WHAT TO DO. Pick every line from the data that holds the word "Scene".

INPUT FOR THIS TASK.

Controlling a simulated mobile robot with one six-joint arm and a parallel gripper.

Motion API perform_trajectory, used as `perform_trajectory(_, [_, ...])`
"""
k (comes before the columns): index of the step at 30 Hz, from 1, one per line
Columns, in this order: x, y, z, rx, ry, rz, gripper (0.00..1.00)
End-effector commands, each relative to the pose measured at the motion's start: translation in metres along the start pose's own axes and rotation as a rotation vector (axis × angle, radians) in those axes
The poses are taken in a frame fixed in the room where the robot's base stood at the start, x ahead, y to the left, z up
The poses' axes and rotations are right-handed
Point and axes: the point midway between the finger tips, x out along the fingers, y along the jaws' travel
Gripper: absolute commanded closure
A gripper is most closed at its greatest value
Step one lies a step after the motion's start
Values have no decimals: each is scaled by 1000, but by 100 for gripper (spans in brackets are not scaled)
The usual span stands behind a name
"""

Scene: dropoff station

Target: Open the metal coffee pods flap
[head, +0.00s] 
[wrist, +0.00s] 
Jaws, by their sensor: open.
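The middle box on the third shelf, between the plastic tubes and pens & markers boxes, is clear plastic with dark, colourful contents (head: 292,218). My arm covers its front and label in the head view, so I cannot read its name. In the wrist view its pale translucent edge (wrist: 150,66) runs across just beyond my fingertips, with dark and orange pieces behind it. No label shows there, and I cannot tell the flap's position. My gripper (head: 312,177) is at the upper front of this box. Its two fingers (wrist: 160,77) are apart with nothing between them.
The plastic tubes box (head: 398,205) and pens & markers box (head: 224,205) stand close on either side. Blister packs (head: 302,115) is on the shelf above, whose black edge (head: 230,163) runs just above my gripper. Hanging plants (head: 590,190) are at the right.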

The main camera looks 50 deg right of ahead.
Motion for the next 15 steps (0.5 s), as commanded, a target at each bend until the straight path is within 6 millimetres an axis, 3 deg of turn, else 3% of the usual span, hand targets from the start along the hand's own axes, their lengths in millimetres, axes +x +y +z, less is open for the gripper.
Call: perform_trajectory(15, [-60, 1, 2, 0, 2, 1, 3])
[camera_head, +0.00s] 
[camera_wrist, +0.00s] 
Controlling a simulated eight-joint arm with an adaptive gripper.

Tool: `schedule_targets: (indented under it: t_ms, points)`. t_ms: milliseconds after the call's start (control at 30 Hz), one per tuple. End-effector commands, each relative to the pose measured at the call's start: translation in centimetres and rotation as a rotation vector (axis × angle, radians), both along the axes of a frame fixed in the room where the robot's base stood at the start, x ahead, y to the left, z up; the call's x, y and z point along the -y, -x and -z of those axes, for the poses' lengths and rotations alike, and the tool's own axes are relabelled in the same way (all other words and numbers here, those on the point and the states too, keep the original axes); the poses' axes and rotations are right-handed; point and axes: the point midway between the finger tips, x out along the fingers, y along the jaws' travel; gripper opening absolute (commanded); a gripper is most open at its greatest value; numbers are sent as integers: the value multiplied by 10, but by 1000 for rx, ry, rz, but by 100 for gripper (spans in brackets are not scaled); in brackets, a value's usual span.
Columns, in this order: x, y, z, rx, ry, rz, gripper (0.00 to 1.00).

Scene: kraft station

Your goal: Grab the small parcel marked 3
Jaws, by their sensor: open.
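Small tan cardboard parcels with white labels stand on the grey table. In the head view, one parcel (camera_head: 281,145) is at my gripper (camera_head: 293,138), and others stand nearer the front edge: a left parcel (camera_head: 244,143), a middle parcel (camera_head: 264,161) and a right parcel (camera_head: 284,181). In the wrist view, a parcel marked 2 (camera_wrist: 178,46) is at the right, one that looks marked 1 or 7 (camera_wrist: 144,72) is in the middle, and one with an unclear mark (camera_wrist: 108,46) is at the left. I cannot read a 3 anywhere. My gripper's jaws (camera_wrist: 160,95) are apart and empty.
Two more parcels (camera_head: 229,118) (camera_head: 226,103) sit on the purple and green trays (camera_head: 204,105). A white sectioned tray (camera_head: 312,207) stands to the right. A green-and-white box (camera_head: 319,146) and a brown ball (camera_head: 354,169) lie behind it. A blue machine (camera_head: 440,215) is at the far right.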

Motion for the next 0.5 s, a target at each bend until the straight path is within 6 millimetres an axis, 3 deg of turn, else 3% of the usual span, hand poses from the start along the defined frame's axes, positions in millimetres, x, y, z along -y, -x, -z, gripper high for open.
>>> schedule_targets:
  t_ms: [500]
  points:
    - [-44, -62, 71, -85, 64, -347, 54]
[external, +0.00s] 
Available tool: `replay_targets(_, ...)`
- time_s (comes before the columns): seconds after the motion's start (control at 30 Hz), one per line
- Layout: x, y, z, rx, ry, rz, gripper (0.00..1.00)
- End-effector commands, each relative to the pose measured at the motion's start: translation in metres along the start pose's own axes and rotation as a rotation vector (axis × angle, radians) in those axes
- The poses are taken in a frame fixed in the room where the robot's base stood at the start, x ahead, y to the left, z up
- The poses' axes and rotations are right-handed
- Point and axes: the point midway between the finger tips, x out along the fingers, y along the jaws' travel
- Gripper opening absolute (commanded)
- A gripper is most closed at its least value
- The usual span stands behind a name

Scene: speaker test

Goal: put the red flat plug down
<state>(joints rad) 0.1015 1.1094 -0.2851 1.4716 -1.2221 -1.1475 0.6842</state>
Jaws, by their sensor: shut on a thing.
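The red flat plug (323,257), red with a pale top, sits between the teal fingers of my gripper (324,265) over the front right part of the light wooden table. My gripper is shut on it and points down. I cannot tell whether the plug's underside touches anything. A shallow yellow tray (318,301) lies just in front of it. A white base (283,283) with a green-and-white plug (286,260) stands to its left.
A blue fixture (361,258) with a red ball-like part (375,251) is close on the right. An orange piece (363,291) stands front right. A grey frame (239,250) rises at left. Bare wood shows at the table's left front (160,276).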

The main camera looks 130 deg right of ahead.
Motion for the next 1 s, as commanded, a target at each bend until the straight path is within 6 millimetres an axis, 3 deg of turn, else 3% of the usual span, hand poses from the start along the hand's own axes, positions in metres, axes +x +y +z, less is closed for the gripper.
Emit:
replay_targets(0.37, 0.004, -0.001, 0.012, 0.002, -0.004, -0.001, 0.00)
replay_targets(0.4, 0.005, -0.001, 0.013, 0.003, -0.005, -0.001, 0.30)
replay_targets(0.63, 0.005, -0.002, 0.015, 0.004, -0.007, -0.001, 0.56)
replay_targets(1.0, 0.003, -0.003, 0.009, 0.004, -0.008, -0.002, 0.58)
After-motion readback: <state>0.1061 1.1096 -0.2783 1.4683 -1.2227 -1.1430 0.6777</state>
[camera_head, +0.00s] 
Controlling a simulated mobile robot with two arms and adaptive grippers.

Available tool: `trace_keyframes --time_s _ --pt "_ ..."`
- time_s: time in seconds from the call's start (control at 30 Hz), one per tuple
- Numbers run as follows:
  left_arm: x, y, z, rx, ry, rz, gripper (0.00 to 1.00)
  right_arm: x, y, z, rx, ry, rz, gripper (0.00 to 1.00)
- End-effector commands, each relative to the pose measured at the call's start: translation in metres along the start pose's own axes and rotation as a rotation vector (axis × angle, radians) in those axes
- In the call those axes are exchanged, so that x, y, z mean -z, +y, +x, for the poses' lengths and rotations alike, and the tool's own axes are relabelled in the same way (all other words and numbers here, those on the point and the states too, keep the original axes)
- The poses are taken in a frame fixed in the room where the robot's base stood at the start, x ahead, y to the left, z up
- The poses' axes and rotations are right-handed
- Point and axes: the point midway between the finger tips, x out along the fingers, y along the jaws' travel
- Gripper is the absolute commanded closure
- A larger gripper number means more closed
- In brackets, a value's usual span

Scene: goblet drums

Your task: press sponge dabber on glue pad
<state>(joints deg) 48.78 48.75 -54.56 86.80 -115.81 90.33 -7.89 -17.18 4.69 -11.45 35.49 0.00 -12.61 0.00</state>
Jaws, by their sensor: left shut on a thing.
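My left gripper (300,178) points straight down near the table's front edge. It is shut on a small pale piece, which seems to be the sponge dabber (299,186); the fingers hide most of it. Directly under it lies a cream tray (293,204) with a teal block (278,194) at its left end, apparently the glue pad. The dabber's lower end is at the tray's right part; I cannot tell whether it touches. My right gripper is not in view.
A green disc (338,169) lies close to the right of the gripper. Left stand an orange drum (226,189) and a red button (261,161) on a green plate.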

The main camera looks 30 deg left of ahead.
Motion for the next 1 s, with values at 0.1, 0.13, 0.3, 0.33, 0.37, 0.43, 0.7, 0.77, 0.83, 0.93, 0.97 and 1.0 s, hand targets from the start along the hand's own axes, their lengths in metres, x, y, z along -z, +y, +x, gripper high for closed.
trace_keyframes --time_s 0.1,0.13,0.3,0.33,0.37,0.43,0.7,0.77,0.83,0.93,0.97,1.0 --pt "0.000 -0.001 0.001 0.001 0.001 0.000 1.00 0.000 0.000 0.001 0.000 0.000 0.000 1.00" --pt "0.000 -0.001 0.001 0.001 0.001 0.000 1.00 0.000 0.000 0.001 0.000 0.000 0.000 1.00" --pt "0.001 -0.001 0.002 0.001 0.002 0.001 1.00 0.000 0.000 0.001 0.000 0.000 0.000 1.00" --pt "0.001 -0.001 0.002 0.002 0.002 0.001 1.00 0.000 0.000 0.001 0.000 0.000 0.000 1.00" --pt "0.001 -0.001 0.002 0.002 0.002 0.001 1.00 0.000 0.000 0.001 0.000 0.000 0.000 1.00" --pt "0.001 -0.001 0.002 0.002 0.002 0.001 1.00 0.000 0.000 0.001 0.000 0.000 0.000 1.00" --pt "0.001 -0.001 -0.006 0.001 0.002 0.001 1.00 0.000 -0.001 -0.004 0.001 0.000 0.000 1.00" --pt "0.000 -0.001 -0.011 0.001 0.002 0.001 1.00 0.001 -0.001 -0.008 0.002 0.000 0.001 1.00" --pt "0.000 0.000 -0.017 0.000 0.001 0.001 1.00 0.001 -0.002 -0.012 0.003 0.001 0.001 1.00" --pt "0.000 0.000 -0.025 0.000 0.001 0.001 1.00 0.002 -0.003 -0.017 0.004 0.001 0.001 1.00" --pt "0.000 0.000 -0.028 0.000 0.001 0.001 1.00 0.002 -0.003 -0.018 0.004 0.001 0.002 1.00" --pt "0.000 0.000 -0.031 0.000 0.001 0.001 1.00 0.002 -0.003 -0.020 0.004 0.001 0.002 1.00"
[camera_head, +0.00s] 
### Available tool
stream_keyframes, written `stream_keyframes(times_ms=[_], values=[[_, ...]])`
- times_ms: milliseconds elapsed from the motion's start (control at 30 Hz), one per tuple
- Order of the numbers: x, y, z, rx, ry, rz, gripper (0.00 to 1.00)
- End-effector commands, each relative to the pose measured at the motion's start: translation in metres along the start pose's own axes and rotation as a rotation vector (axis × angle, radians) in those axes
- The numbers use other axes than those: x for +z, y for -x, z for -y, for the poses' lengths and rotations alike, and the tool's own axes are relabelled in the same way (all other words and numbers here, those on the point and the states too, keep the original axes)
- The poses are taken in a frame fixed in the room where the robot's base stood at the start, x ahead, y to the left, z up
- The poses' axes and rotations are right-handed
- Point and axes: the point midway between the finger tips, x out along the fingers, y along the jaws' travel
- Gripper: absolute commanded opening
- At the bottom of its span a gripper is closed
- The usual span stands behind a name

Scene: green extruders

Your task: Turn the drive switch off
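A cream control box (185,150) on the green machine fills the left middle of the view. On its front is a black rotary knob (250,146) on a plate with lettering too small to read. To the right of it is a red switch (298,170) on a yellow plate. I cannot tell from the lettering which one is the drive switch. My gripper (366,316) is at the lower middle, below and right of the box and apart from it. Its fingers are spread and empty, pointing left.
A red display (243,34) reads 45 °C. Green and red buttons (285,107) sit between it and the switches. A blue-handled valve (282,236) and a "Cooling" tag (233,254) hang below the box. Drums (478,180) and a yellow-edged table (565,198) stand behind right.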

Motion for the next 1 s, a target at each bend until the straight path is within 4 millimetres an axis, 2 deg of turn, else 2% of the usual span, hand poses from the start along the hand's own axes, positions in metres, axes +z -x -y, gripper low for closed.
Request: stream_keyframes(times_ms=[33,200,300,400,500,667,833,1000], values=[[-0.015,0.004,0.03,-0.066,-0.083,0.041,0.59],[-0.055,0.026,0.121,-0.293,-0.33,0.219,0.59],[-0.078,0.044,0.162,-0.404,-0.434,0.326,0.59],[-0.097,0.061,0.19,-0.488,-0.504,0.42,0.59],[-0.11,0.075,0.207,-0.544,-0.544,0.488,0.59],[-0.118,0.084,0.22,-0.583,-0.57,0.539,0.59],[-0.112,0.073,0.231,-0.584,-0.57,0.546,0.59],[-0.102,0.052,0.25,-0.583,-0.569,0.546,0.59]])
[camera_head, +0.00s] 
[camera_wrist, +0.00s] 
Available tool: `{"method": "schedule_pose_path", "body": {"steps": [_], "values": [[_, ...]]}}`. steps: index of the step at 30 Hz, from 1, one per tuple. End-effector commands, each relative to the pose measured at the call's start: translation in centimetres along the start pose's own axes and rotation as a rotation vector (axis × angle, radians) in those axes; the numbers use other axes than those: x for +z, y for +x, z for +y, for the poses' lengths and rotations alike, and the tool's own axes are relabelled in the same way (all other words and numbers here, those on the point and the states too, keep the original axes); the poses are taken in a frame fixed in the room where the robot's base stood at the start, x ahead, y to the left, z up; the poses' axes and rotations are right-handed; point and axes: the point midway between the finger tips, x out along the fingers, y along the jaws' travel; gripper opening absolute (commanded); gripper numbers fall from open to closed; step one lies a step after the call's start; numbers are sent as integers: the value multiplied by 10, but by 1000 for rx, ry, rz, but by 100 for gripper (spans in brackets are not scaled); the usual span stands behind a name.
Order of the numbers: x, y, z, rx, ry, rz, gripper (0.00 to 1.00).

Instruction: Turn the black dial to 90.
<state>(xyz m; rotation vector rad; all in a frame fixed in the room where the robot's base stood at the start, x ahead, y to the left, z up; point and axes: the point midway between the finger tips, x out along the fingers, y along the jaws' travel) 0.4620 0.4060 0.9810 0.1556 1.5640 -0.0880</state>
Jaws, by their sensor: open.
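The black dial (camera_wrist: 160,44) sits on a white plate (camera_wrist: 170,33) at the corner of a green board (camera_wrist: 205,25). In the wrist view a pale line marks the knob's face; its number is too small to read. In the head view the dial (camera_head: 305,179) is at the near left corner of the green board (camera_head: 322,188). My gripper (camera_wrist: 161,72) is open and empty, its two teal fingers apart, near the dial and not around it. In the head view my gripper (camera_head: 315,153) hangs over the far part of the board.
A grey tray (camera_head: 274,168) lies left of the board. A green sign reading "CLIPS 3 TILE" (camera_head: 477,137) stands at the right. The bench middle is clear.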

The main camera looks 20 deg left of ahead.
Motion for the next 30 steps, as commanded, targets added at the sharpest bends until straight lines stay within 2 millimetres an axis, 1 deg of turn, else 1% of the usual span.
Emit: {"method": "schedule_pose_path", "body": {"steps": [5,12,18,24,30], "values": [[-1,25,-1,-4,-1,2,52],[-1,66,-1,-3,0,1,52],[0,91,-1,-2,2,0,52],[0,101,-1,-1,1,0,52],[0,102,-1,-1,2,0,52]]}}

EXPECTED ANSWER.
Scene: dropoff station
Scene: kraft station
Scene: speaker test
Scene: goblet drums
Scene: green extruders

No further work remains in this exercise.